◆ **Exercise aim**:
Repeat the lines below exactly as written, please, from the line with "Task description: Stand" to the line with "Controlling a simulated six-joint", both lines included, and no others.

◆ **Stored data**:
----
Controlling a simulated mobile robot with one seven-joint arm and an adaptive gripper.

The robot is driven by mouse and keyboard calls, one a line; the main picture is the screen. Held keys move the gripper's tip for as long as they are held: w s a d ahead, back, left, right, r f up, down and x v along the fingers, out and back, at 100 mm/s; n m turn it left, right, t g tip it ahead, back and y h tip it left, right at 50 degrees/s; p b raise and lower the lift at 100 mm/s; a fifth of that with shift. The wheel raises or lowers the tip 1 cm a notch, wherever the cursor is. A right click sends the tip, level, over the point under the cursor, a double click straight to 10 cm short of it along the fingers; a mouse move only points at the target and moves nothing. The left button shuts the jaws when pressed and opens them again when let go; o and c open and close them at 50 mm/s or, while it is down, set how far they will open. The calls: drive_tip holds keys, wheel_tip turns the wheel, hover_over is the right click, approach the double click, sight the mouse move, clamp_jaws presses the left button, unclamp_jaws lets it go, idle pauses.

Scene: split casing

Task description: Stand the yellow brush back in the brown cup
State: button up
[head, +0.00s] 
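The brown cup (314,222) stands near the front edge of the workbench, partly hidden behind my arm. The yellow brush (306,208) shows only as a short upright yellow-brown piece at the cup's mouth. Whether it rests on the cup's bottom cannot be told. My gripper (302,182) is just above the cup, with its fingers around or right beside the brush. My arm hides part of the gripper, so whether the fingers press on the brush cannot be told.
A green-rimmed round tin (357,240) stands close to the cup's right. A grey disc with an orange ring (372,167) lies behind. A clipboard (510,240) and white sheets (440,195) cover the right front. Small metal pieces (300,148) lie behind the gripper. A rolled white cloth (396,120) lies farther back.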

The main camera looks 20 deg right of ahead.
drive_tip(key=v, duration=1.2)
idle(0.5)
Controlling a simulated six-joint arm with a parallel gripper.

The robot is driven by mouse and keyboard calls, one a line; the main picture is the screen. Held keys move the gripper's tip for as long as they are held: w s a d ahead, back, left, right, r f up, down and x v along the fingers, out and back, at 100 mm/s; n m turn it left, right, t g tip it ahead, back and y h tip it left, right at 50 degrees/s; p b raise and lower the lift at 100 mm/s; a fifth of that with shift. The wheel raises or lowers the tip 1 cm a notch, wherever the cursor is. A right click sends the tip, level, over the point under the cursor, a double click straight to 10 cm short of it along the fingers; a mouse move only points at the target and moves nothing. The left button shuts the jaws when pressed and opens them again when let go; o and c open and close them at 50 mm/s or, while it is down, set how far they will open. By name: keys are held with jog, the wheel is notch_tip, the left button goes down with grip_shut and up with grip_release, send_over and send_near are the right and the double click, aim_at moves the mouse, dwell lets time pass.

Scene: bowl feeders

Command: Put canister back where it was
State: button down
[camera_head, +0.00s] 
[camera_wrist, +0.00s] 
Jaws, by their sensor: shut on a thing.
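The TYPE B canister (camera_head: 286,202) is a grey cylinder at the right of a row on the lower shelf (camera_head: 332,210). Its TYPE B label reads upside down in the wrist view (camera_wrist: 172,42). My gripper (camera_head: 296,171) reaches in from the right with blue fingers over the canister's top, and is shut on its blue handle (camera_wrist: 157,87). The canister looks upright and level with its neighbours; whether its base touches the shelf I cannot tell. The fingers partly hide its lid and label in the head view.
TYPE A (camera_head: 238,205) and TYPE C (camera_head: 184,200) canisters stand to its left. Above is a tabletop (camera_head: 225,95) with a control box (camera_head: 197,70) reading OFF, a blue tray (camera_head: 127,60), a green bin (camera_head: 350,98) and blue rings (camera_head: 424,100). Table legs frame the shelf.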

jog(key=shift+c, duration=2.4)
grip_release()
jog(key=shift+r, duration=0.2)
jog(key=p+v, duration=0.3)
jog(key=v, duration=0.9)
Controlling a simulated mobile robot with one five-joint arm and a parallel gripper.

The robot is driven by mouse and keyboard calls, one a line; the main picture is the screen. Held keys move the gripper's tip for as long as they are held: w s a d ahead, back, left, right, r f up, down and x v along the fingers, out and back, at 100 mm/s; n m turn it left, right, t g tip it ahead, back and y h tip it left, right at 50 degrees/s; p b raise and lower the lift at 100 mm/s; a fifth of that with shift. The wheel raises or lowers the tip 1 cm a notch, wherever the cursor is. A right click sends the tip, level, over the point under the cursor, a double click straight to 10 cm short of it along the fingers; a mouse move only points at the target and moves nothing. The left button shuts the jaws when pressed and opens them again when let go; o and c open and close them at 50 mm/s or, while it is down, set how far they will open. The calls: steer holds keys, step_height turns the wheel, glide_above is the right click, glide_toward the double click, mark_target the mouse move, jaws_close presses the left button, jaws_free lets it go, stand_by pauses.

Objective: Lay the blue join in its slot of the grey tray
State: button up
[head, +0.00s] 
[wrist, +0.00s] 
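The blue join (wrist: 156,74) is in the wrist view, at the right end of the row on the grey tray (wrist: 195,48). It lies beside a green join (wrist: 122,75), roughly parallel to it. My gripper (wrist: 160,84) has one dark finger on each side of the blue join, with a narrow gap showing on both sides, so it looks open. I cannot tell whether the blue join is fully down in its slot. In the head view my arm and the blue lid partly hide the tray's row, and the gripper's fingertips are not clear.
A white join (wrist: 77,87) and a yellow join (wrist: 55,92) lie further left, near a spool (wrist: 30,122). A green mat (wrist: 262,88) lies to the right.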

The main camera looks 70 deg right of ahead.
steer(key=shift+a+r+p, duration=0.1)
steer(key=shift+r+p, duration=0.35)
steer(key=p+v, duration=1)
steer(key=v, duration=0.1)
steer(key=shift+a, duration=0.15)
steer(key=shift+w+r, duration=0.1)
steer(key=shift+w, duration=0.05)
----
◆ **Result**:
Task description: Stand the yellow brush back in the brown cup
State: button up
[head, +0.00s] 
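The brown cup (314,222) stands near the front edge of the workbench, partly hidden behind my arm. The yellow brush (306,208) shows only as a short upright yellow-brown piece at the cup's mouth. Whether it rests on the cup's bottom cannot be told. My gripper (302,182) is just above the cup, with its fingers around or right beside the brush. My arm hides part of the gripper, so whether the fingers press on the brush cannot be told.
A green-rimmed round tin (357,240) stands close to the cup's right. A grey disc with an orange ring (372,167) lies behind. A clipboard (510,240) and white sheets (440,195) cover the right front. Small metal pieces (300,148) lie behind the gripper. A rolled white cloth (396,120) lies farther back.

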The main camera looks 20 deg right of ahead.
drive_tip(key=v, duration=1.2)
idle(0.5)
Controlling a simulated six-joint arm with a parallel gripper.

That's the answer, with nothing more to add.